== Information shown

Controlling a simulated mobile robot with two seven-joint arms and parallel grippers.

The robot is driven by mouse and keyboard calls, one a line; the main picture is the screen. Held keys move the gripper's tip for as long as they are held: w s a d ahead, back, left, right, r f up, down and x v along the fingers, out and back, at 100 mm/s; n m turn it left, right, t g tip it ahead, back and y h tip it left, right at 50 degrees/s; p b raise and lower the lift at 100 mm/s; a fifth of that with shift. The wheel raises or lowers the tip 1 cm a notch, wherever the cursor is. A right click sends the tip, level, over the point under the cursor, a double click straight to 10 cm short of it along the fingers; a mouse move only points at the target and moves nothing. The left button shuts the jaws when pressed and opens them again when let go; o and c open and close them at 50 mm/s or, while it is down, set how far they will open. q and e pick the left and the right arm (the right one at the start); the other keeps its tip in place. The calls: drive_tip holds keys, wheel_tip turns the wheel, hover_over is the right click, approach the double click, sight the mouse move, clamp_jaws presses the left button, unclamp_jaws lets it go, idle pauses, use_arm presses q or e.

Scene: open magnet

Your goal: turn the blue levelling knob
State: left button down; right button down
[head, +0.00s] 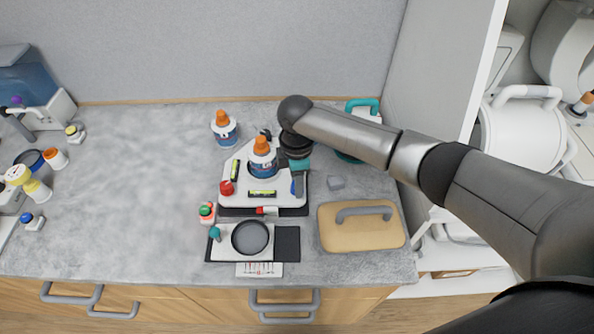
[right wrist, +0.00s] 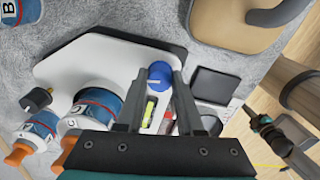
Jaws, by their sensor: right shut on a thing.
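The blue levelling knob (right wrist: 159,72) shows as a round blue cap between the fingertips of my right gripper (right wrist: 160,80) in the right wrist view. The gripper is shut on it. In the head view my right gripper (head: 298,182) points down at the right side of the white levelling plate (head: 240,190), and its fingers mostly hide the knob there. The plate carries a red knob (head: 227,188), two yellow-green spirit levels (head: 262,193) and a blue-labelled bottle with an orange cap (head: 262,165). My left gripper is not in view.
A tan board with a grey handle (head: 335,238) lies right of the plate. A tray with a dark round dish (head: 250,238) is in front. Another orange-capped bottle (head: 224,130) stands behind. A white cabinet wall (head: 440,80) bounds the right. The counter's left middle is clear.

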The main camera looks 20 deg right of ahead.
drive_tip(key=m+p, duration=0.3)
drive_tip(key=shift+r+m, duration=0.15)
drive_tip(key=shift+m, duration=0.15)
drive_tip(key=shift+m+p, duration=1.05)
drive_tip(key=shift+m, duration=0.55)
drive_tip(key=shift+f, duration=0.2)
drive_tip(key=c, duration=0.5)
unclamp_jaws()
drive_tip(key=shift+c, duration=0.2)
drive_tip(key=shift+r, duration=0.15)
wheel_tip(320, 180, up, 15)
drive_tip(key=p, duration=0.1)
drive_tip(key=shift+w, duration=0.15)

====

## Problem details
Lines from the one with "Your goal: turn the blue levelling knob" through the one with "[right wrist, +0.00s]" are the only ones to quote. Quote them exactly and leave out pictures.

## Task result
Your goal: turn the blue levelling knob
State: left button down; right button down
[head, +0.00s] 
[right wrist, +0.00s] 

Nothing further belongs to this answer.